By the end of last year, a committee of city and county officials and residents whittled down a list of options for the road from 13 to four. But each of those has proved to be fraught with problems.

"We realized at the beginning there wasn't going to be a silver bullet that took all the traffic off the road," said Juandiego Wade, an Albemarle transportation planner.

Preliminary traffic analysis of the two alternatives exclusively in Albemarle - connecting Proffit or Polo Grounds roads to Route 20 - showed that neither would truly solve current, or future, traffic problems.

A third option, running the road through Pen Park to Rio Road, is fundamentally flawed, many concede. It would cause an uproar in surrounding neighborhoods and might not be approved by the federal government. Plus, Lewis Grimm, the lead consultant on the project, determined that a road there would divert only 16 percent of traffic from the Free Bridge corridor during the morning and evening commute.
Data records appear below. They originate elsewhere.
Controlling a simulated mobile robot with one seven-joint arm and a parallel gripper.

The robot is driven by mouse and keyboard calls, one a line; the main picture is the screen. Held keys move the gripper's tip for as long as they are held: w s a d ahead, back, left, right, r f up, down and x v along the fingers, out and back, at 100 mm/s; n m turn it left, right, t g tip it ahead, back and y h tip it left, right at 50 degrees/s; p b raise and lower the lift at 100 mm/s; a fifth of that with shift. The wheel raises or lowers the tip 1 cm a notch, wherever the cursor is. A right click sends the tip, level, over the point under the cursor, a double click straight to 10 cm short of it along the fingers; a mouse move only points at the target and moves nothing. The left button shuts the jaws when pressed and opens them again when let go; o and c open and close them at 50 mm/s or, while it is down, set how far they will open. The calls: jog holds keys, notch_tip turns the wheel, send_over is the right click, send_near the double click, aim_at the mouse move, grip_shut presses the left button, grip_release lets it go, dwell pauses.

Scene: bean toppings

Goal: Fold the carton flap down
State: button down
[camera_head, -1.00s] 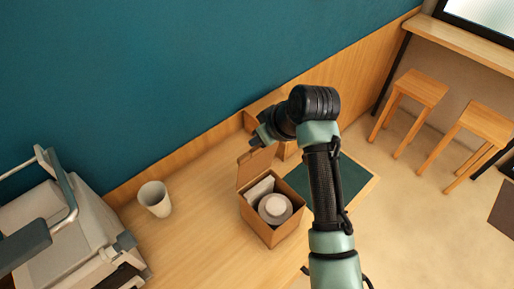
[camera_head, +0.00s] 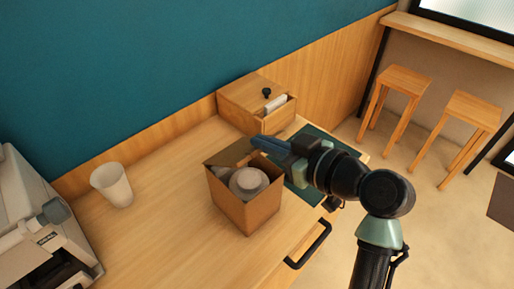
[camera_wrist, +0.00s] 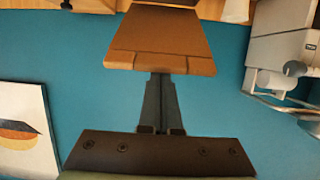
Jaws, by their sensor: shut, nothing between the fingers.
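The open brown carton (camera_head: 247,214) stands on the wooden counter with white round items (camera_head: 248,180) inside. Its flap (camera_head: 231,152) rises from the far side and leans over the opening at a slant, not flat. In the wrist view the flap (camera_wrist: 160,35) is a brown panel with notches along its near edge. My gripper (camera_head: 262,144) is shut and empty, its fingertips at the flap's upper right edge. In the wrist view the shut fingers (camera_wrist: 160,85) meet or overlap the notched edge; I cannot tell whether they touch it.
A wooden box (camera_head: 243,105) with a dark knob stands behind the carton. A white cup (camera_head: 112,185) is to the left, and a grey machine (camera_head: 35,225) is at far left. A dark green mat (camera_head: 305,178) lies right of the carton. The counter between cup and carton is clear.

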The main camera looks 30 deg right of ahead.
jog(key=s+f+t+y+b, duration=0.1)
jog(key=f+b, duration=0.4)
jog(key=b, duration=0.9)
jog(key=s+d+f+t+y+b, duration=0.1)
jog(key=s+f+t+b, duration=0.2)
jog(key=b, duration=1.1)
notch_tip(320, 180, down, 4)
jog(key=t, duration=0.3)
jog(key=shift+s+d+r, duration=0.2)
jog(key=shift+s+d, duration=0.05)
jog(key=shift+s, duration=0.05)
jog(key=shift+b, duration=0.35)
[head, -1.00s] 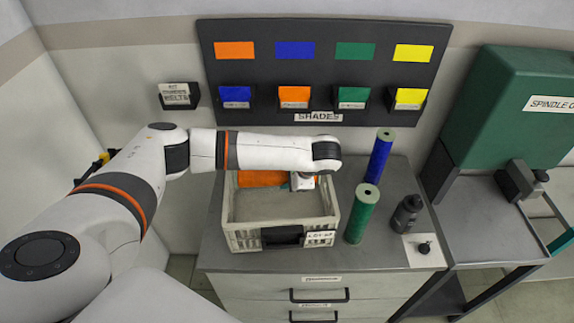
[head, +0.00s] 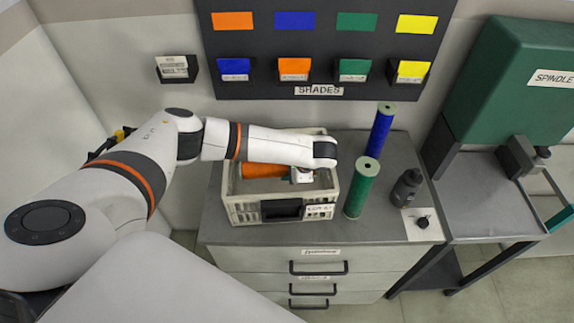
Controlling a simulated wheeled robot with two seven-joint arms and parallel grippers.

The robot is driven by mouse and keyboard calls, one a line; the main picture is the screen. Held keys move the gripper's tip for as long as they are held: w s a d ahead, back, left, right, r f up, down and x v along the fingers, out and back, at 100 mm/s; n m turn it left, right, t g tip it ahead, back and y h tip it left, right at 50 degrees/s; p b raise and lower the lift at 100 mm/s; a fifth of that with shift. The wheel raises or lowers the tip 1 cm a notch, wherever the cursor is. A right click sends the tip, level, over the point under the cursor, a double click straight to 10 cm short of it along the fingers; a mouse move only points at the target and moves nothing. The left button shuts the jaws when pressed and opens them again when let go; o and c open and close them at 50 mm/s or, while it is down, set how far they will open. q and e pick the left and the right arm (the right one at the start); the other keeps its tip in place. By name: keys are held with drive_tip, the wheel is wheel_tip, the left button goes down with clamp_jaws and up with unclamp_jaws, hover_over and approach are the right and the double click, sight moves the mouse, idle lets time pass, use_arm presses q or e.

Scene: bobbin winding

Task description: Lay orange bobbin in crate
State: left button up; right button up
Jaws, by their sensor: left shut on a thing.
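The orange bobbin (head: 264,170) lies on its side at the back of the crate (head: 243,212), partly covered by my left arm. My left gripper (head: 301,176) reaches down inside the crate's outline at the bobbin's right end and is shut on it. The fingertips are mostly hidden by the wrist. I cannot tell whether the bobbin touches the crate floor. My right gripper is not in view.
A green bobbin (head: 362,188) and a blue bobbin (head: 380,131) stand upright right of the crate on the grey cabinet top (head: 330,236). A dark bottle (head: 407,187) stands farther right. The shade board (head: 330,45) hangs behind.

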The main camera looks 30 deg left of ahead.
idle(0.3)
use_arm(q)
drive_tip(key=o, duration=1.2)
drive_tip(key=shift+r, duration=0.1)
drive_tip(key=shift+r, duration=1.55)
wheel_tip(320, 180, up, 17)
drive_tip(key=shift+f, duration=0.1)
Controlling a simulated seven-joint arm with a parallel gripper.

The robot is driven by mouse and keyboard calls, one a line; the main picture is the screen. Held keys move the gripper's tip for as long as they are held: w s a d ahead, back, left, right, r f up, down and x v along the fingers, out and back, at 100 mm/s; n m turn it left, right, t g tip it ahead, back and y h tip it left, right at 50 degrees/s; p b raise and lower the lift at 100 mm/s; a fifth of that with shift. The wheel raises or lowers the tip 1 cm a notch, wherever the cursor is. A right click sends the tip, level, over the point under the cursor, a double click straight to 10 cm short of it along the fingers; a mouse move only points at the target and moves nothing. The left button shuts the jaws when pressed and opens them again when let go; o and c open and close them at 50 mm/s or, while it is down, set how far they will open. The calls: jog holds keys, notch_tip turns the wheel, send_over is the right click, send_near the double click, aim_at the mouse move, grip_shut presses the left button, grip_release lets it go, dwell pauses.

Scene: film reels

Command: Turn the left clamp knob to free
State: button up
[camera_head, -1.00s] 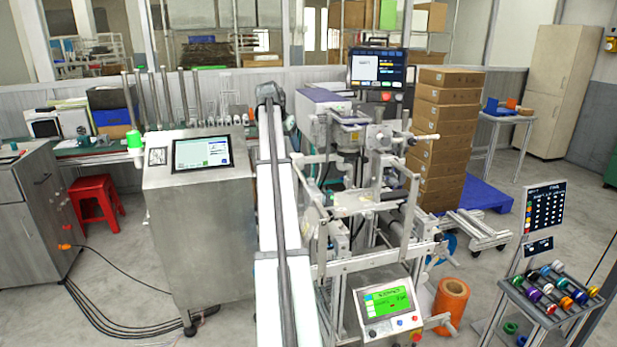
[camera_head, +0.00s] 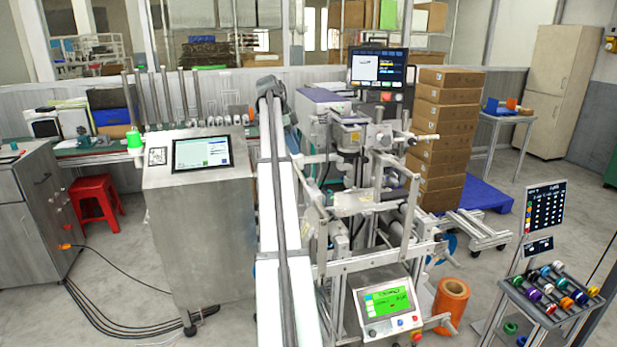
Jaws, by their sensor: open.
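The clamp frame of the labelling machine (camera_head: 352,205) stands in the middle right, with upright posts, cross bars and several small pale knobs. One pale knob (camera_head: 408,137) sticks out at its upper right. The left clamp knob is too small among the metal parts to tell apart, and its setting cannot be read. A grey rounded joint (camera_head: 270,86) shows above the far end of the long white conveyor. I cannot make out my gripper's fingers anywhere in the picture.
A steel cabinet with a screen (camera_head: 201,152) stands left of the conveyor. A green-screened control panel (camera_head: 387,302) is at the machine's front. An orange roll (camera_head: 451,300), stacked cartons (camera_head: 440,140) and a rack of coloured reels or cores (camera_head: 550,292) are to the right.

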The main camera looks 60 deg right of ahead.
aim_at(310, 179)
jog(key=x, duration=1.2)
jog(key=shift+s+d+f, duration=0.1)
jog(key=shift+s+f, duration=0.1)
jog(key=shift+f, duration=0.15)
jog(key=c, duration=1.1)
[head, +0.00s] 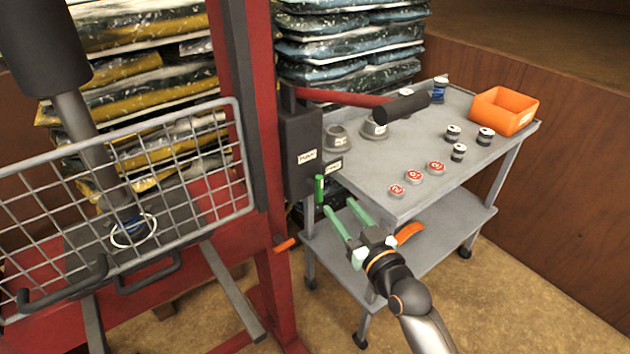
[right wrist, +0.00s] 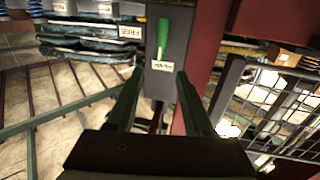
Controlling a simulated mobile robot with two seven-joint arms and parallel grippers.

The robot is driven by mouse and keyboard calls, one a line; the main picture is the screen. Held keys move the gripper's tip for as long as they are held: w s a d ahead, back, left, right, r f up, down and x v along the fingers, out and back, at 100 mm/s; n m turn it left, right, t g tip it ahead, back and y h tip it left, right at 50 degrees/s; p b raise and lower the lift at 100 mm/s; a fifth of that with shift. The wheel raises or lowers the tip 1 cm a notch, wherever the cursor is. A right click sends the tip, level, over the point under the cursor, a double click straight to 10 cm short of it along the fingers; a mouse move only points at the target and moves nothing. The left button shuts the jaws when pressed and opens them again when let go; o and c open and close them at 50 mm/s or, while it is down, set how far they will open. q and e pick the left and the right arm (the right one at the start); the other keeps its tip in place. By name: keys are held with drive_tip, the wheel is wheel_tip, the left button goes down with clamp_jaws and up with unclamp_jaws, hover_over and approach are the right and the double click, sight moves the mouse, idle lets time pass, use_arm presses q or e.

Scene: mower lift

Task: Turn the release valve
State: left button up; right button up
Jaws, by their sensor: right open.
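The release valve shows as a small green handle (head: 319,188) low on the dark box (head: 301,150) fixed to the red post. In the right wrist view the green handle (right wrist: 162,38) lies ahead, with a white label just below it in the picture and another label reading FREE to its left. My right gripper (head: 344,216) is open and empty, its fingers pointing at the handle from the lower right, apart from it. In the right wrist view the gripper (right wrist: 159,73) has its fingertips spread either side of the handle's line. My left gripper is not in view.
A grey cart (head: 385,205) stands right of the box, carrying red-topped discs, small jars, grey cups and an orange bin (head: 504,110). A red lever (head: 340,97) with a black grip reaches over it. A wire guard (head: 130,180) stands left; an orange handle (head: 285,244) sticks out below.

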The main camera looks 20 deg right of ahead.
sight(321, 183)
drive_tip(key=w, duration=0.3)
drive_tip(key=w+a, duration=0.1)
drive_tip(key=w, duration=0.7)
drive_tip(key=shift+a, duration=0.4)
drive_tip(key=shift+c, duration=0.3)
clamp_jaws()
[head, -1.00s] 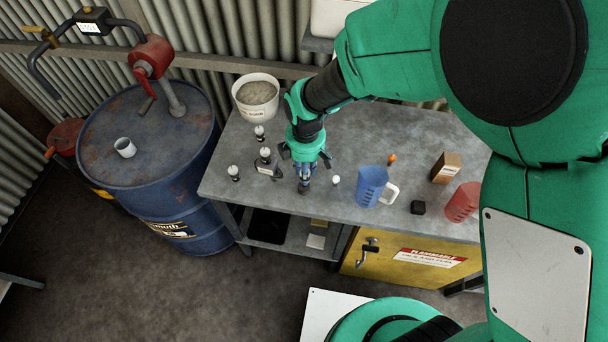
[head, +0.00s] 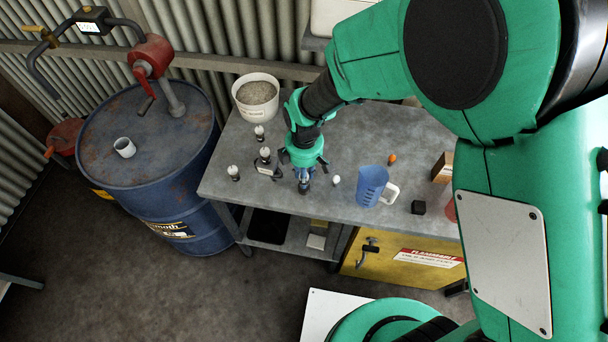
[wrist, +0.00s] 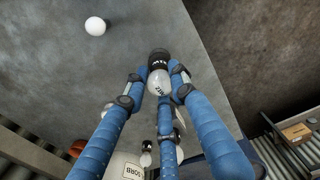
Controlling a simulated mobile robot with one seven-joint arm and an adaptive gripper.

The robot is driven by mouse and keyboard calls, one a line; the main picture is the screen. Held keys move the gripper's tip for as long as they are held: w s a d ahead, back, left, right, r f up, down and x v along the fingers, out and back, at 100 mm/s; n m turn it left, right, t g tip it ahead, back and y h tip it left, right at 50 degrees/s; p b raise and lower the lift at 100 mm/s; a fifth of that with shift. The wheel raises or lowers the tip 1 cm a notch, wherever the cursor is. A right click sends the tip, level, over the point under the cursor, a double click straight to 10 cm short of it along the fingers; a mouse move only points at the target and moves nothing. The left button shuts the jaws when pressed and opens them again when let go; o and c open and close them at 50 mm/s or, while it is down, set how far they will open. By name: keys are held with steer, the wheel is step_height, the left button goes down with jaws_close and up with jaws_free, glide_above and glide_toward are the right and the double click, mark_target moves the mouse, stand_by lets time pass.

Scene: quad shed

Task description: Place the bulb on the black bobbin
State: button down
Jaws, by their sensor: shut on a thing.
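My gripper (head: 303,182) is low over the front part of the grey workbench (head: 350,145), to the right of the standing bulbs. In the wrist view its blue fingers (wrist: 160,88) close around a bulb with a white globe (wrist: 160,80). A black part with pale lettering (wrist: 158,58) shows at the bulb's far end. I cannot tell whether it is the bulb's own base or a black bobbin beyond it. In the head view the fingers hide most of the held bulb. No separate black bobbin is clearly made out.
Bulbs with dark bases stand to the left: one at the back (head: 259,131), one in the middle (head: 265,154), one at the front (head: 233,171). A white ball (head: 336,180), blue jug (head: 371,185) and black block (head: 418,207) lie to the right. A bucket (head: 257,97) stands behind.

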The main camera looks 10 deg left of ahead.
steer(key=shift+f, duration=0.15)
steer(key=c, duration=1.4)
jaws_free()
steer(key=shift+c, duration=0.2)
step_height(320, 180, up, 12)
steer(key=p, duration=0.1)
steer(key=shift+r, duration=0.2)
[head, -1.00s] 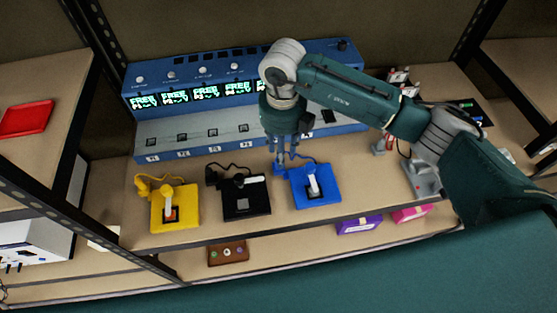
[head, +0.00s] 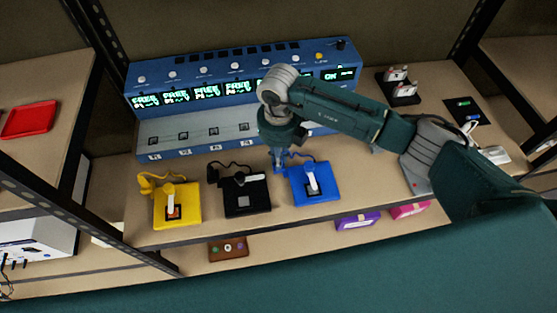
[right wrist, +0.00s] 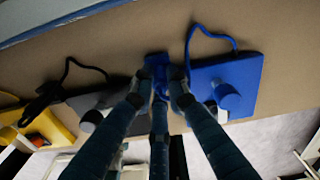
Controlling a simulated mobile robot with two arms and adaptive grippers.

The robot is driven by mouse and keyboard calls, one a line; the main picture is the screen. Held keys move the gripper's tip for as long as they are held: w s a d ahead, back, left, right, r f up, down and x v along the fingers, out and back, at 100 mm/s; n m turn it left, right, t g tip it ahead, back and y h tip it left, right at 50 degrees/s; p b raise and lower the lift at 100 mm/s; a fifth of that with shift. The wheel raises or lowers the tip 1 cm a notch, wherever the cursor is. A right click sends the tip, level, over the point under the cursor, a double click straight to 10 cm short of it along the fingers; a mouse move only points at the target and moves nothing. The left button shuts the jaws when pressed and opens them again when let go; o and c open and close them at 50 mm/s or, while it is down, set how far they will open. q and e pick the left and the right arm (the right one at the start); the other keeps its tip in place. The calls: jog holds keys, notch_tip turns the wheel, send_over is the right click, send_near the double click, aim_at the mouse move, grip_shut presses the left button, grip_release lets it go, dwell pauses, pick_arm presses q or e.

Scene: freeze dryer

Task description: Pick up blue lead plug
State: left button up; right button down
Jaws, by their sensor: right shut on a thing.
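The blue lead plug (right wrist: 156,62) is a small blue block in the right wrist view, between the fingertips of my right gripper (right wrist: 160,80). The gripper is shut on it, close to the shelf surface. In the head view my right gripper (head: 279,166) points down just left of the blue device (head: 322,192), and its fingers mostly hide the plug. A blue cable (right wrist: 213,33) loops at the back of this device in the right wrist view. My left gripper is not in view.
A black device (head: 246,203) and a yellow device (head: 178,211) with their own leads stand to the left. The long blue machine (head: 200,135) with lit displays stands behind. Purple (head: 357,219) and pink (head: 409,209) boxes lie on the lower shelf.

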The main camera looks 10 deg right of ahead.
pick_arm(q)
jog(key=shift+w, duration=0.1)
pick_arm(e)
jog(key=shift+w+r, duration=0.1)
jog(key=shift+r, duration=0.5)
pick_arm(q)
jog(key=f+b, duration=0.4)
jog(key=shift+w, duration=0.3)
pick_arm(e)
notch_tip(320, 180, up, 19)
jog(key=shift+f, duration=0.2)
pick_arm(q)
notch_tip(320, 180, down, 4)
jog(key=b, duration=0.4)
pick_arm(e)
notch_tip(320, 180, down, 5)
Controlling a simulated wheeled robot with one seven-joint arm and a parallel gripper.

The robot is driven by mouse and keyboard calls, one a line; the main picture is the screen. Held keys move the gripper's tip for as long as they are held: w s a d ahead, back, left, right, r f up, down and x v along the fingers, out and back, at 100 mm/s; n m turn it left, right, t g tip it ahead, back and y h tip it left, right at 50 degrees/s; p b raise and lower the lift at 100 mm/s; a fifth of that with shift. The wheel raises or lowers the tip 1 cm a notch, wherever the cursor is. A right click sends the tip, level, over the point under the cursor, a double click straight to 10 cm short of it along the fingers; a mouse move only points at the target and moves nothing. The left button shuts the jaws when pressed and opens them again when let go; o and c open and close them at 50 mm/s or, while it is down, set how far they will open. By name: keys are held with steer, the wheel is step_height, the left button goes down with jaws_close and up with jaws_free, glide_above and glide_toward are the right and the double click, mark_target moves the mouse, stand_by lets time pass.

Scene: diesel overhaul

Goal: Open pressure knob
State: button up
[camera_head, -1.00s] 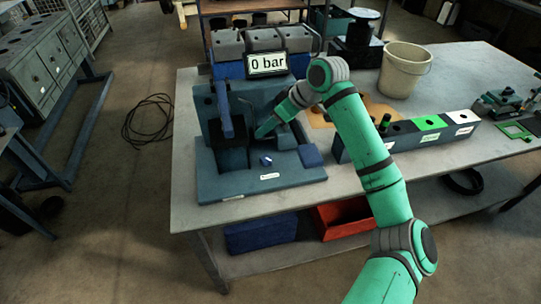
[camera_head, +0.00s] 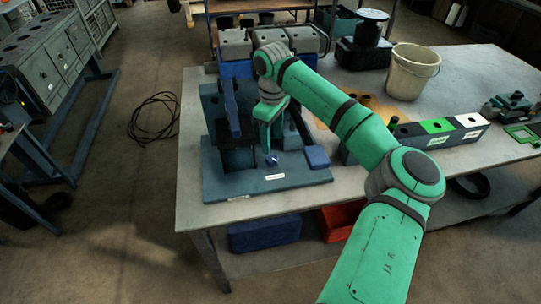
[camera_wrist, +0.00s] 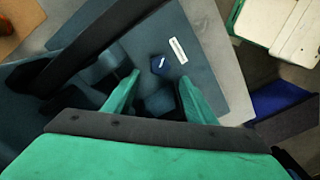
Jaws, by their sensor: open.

The final series of recommendations entail improving the areas around that bridge. Possible ideas include widening U.S. 250 to six lanes in both directions; widening High Street beginning at Meade Avenue; and building new bridges north and south of Free Bridge.

John Pfaltz, a Charlottesville resident who sits on the Eastern Connector committee, panned the idea of widening U.S. 250 or High Street, noting that it would be extremely expensive and force the relocation of more than two dozen houses.

Besides, he adds, "why should the city absorb all this traffic," when the original intent of the connector was to move people from Pantops to northern Albemarle-

At this juncture, every option remains on the table and it is unlikely that final decisions will occur anytime soon. But elected officials seem to be ready to write the project's obituary and move on.

"I wouldn't want us to waste a whole lot more of our resources figuring out how to pave a road that is never going to be built," Mayor Dave Norris said during Monday's council meeting.

Instead, he added, conversations between the city and county should focus on improving transit and building other, more feasible, connector roads.